Awab: “ yo wis, take care ya.. ay lop yuh” (cieeee elaaaah)
Saya: “ay lop yu puuuuul” (prikitiiiiiiiiiiiiiw)

Klik...sambungan telepon antara saya dan dia terputus, hmm...hari itu December 28 2012, dia tengah tugas negara ke Batam, ada wong sugih disana yang mengawinkan anaknya, sebagai penghulu, eits maksudnya WO, dia melakukan tugasnya untuk membantu mengatur acara pernikahan keluarga tersebut dan pastinya demi berlian yang sekarang menemani saya nulis jurnal terntang perjalanan saya ke Baduy ini hehehe..

Minggu, 30 December 2012
07.00 Pagi, saya sendirian di rumah, teman-teman sudah punya rencana sendiri-sendiri untuk malam tahun baruan, hmm jangan sampe saya niup terompet sampe jontor besok malam sendirian, apa kata orang rumah a.k.a orang belakang (saya lagi males pulang ke Bogor, hmpfh biasalah males dengan pertanyaan basi dari tetangga, udah 2013 nih, kapan kawin? Males kaaaaaan...emangnya kalau saya kawin harus bilang-bilang, lha wong baru pacaran aja namanya sudah cinta terlarang, gimana kalau kawin? Apa namanya? *emosi, okeh lanjut.
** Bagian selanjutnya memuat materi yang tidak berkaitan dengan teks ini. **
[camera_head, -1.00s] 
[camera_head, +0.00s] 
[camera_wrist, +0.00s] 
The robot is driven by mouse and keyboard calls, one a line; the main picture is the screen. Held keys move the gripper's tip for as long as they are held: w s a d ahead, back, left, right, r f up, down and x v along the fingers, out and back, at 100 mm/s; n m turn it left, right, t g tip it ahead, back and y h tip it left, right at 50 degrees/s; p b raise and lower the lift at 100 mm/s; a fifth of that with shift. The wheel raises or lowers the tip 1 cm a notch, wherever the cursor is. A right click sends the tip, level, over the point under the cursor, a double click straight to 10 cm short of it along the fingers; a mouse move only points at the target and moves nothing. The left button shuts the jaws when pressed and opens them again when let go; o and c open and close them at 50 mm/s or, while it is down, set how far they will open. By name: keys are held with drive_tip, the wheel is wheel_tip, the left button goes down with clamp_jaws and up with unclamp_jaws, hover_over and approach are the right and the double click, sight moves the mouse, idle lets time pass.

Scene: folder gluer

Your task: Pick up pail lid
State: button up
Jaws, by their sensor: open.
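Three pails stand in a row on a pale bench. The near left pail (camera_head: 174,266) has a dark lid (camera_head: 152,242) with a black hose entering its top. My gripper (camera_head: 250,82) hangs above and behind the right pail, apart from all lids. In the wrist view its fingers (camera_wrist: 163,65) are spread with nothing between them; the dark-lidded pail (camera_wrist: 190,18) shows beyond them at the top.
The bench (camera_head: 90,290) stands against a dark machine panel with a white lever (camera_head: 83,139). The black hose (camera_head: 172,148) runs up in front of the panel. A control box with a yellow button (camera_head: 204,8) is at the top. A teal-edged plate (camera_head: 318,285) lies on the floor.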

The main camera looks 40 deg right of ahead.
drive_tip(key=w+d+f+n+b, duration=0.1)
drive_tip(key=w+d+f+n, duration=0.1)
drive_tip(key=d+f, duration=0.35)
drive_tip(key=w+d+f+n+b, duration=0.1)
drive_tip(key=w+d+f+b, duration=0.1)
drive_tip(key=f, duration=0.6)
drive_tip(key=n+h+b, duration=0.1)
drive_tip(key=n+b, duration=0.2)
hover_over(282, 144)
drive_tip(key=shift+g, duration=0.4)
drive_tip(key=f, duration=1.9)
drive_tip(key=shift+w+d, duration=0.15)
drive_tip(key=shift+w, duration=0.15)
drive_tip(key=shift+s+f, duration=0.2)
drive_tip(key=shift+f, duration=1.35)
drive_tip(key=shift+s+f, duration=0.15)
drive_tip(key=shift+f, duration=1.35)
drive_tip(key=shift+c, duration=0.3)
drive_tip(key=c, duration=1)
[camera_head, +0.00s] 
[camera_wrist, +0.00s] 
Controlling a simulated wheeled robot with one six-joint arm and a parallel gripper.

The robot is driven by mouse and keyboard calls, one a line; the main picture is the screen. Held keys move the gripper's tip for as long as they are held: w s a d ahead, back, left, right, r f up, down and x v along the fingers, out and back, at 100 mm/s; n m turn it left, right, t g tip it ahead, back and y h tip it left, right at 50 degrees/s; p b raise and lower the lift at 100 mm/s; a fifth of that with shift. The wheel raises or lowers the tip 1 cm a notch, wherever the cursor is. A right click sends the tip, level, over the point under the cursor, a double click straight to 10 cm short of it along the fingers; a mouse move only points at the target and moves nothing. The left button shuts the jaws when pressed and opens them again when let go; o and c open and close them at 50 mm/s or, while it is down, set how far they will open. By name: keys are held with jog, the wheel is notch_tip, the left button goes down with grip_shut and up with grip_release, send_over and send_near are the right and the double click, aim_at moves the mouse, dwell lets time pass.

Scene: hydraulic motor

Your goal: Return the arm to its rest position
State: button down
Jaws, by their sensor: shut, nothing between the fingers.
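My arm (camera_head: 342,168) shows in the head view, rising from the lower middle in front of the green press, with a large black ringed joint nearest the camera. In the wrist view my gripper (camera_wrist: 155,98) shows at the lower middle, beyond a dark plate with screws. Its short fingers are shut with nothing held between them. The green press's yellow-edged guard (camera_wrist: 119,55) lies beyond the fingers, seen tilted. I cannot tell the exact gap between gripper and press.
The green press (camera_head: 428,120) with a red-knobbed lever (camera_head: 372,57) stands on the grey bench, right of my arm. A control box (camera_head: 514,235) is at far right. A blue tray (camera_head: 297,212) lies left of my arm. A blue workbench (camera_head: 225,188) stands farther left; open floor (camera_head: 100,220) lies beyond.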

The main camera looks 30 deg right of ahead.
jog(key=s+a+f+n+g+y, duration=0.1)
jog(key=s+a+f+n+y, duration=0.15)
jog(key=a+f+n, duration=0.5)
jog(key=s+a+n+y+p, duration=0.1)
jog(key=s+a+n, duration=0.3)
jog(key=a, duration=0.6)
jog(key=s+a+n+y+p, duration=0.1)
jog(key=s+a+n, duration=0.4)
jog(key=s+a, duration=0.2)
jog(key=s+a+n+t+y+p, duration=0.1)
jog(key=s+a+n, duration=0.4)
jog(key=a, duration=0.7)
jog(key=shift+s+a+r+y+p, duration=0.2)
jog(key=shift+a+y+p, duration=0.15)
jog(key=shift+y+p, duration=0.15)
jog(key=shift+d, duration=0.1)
Tanpa banyak pertimbangan saya ambil tas kamera,saya  isi semua perlengkapan kamera kedalam tas lalu saya pandangi setelah selesai packing, wah wah wah keren banget nih keliatannya, saya pun coba memakai tas tersebut dan ternyata..buseeeeeet beraaaat bangeeeeet, macam bawa babi hutan dewasa setengah sadar dipunggung (kalau si bagong digendong dalam keadaan isdet lebih berat, eh kok jd babi sih?). tapi demi tidak melewatkan moment di Baduy nanti, saya rela membawa peralatan itu semua dan artinya harus membawa traveling bag untuk bawa pakaian (karena pergi sendiri tanpa teman2 centil jadi saya hanya bawa pakain secukupnya  hehehe).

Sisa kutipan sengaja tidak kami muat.